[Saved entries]
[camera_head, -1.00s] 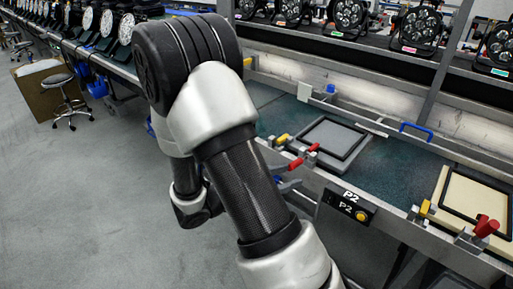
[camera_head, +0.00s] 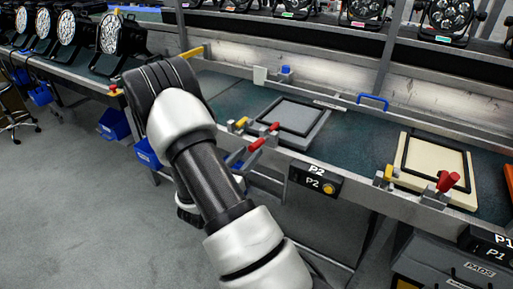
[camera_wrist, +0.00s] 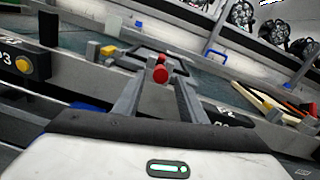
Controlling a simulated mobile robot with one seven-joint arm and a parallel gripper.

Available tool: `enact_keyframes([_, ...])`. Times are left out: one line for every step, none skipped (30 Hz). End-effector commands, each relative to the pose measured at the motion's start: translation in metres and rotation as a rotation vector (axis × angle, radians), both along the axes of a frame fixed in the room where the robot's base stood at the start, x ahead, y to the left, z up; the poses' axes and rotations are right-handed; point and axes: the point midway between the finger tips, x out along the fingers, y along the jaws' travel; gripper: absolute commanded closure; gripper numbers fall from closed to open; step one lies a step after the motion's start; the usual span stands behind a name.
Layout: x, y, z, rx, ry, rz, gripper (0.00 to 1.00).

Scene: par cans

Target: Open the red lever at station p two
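The red lever (camera_head: 257,145) sits at the front edge of station P2, beside the grey pad with a black frame (camera_head: 296,117). The P2 sign (camera_head: 315,180) with a yellow button is just right of it. My gripper (camera_head: 254,153) reaches in from the left at the lever; my arm hides much of the gripper. In the wrist view, the two fingers of my gripper (camera_wrist: 160,85) are apart, with the round red end of the lever (camera_wrist: 160,75) between the tips. I cannot tell whether either finger touches it.
A yellow clamp (camera_head: 240,123) stands left of the lever on the same rail. To the right is a cream pad (camera_head: 430,183) with another red lever (camera_head: 447,181). Par cans (camera_head: 120,45) line the left bench. A blue handle (camera_head: 373,101) is behind.

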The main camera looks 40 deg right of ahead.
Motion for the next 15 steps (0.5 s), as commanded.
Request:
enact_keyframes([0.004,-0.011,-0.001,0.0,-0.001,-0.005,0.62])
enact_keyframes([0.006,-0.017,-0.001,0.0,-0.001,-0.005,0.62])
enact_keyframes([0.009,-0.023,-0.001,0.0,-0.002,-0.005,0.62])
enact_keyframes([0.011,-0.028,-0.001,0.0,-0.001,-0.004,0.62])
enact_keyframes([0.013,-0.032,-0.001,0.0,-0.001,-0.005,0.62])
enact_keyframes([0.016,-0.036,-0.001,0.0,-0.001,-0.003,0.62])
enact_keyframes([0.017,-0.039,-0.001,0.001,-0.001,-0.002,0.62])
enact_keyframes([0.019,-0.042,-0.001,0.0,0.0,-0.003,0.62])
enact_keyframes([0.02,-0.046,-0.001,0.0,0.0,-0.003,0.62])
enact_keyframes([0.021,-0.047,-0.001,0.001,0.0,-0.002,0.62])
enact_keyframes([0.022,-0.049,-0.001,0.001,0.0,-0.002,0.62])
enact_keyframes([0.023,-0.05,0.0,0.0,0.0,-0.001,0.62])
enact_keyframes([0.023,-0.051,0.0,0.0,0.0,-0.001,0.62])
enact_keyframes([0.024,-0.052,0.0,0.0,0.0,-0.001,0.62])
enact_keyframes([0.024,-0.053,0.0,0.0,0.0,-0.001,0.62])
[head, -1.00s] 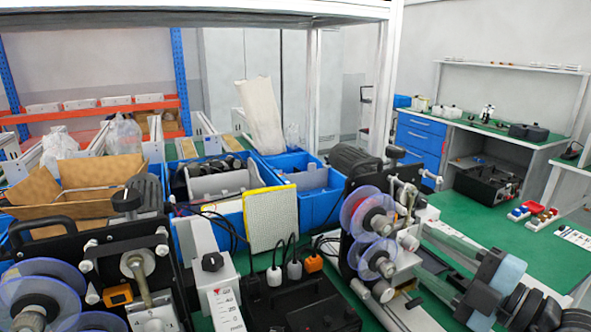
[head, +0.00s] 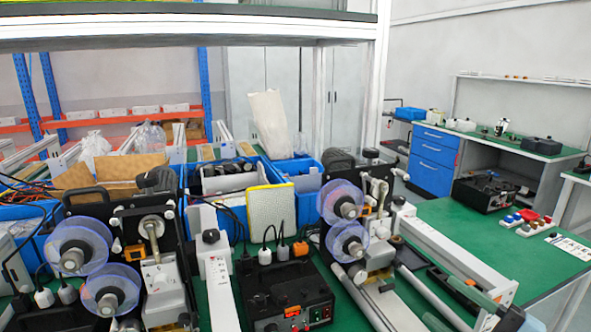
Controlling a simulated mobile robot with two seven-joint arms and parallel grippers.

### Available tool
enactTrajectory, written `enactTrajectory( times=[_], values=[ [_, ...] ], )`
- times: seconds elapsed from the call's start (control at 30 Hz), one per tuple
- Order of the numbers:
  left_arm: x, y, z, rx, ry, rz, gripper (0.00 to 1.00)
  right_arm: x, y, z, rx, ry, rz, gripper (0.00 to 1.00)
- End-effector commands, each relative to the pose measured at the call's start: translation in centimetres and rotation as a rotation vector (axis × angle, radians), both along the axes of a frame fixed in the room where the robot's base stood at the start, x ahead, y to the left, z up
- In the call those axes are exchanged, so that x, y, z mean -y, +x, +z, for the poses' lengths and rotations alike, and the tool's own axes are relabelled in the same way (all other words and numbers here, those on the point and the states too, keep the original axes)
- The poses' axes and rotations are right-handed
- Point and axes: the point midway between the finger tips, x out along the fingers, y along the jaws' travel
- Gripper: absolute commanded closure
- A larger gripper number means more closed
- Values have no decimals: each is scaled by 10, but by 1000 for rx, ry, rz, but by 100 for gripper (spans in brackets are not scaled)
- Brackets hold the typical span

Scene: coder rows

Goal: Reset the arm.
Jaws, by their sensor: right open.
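My right gripper (head: 454,306) shows at the bottom right edge, its grey-green fingers apart and pointing up and left. Nothing is seen between the fingers. The rest of my right arm is mostly cut off by the lower edge of the picture. The gripper is close to the white rail (head: 455,262) of the right-hand coder machine (head: 378,195); I cannot tell whether they touch. My left gripper is not in view.
Another coder machine (head: 150,232) with clear blue discs stands at the left. A black control box (head: 290,285) with plugs sits between the machines. Blue bins (head: 300,168) stand behind.

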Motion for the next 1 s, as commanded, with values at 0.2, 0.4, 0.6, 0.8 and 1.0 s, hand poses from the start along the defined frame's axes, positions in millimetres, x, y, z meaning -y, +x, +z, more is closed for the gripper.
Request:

**Task details**.
Give back all entries exactly. No pictures belong in the copy.

**Result for this task**.
[camera_head, -1.00s] 
[camera_head, +0.00s] 
[camera_wrist, +0.00s] 
Controlling a simulated mobile robot with one seven-joint arm and a parallel gripper.

Available tool: `enact_keyframes([_, ...])`. Times are left out: one line for every step, none skipped (30 Hz). End-effector commands, each relative to the pose measured at the motion's start: translation in metres and rotation as a rotation vector (axis × angle, radians), both along the axes of a frame fixed in the room where the robot's base stood at the start, x ahead, y to the left, z up; the poses' axes and rotations are right-handed; point and axes: the point midway between the finger tips, x out along the fingers, y along the jaws' travel; gripper: absolute commanded closure; gripper numbers fall from closed to open; step one lies a step after the motion's start; the usual span stands behind a name.
Layout: x, y, z, rx, ry, rz, gripper (0.00 to 1.00).

Scene: par cans

Target: Open the red lever at station p two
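The red lever (camera_head: 257,145) sits at the front edge of station P2, beside the grey pad with a black frame (camera_head: 296,117). The P2 sign (camera_head: 315,180) with a yellow button is just right of it. My gripper (camera_head: 254,153) reaches in from the left at the lever; my arm hides much of the gripper. In the wrist view, the two fingers of my gripper (camera_wrist: 160,85) are apart, with the round red end of the lever (camera_wrist: 160,75) between the tips. I cannot tell whether either finger touches it.
A yellow clamp (camera_head: 240,123) stands left of the lever on the same rail. To the right is a cream pad (camera_head: 430,183) with another red lever (camera_head: 447,181). Par cans (camera_head: 120,45) line the left bench. A blue handle (camera_head: 373,101) is behind.

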The main camera looks 40 deg right of ahead.
Motion for the next 15 steps (0.5 s), as commanded.
Request:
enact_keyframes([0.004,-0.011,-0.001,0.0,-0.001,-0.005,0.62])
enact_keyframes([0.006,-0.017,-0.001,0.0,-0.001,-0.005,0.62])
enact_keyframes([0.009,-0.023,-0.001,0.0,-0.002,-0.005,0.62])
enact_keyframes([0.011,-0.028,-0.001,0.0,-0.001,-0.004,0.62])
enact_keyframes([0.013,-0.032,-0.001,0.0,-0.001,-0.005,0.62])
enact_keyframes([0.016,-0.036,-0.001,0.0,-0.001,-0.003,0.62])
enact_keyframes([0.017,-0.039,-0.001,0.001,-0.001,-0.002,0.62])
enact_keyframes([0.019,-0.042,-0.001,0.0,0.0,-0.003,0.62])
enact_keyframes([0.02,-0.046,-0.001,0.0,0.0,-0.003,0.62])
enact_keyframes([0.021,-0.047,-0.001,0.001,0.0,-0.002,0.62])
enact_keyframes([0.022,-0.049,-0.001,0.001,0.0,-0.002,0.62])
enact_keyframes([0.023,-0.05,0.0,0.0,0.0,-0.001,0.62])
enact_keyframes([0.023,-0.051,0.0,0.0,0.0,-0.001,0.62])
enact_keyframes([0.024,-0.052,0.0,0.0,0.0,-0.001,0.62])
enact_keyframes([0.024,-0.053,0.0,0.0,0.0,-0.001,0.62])
[head, -1.00s] 
[head, +0.00s] 
Controlling a simulated mobile robot with two seven-joint arms and parallel grippers.

### Available tool
enactTrajectory, written `enactTrajectory( times=[_], values=[ [_, ...] ], )`
- times: seconds elapsed from the call's start (control at 30 Hz), one per tuple
- Order of the numbers:
  left_arm: x, y, z, rx, ry, rz, gripper (0.00 to 1.00)
  right_arm: x, y, z, rx, ry, rz, gripper (0.00 to 1.00)
- End-effector commands, each relative to the pose measured at the call's start: translation in centimetres and rotation as a rotation vector (axis × angle, radians), both along the axes of a frame fixed in the room where the robot's base stood at the start, x ahead, y to the left, z up
- In the call those axes are exchanged, so that x, y, z mean -y, +x, +z, for the poses' lengths and rotations alike, and the tool's own axes are relabelled in the same way (all other words and numbers here, those on the point and the states too, keep the original axes)
- The poses' axes and rotations are right-handed
- Point and axes: the point midway between the finger tips, x out along the fingers, y along the jaws' travel
- Gripper: absolute commanded closure
- A larger gripper number means more closed
- Values have no decimals: each is scaled by 10, but by 1000 for rx, ry, rz, but by 100 for gripper (spans in brackets are not scaled)
- Brackets hold the typical span

Scene: coder rows

Goal: Reset the arm.
Jaws, by their sensor: right open.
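My right gripper (head: 454,306) shows at the bottom right edge, its grey-green fingers apart and pointing up and left. Nothing is seen between the fingers. The rest of my right arm is mostly cut off by the lower edge of the picture. The gripper is close to the white rail (head: 455,262) of the right-hand coder machine (head: 378,195); I cannot tell whether they touch. My left gripper is not in view.
Another coder machine (head: 150,232) with clear blue discs stands at the left. A black control box (head: 290,285) with plugs sits between the machines. Blue bins (head: 300,168) stand behind.

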Motion for the next 1 s, as commanded, with values at 0.2, 0.4, 0.6, 0.8 and 1.0 s, hand poses from the start along the defined frame's axes, positions in millimetres, x, y, z meaning -y, +x, +z, more is closed for the gripper.
Request:

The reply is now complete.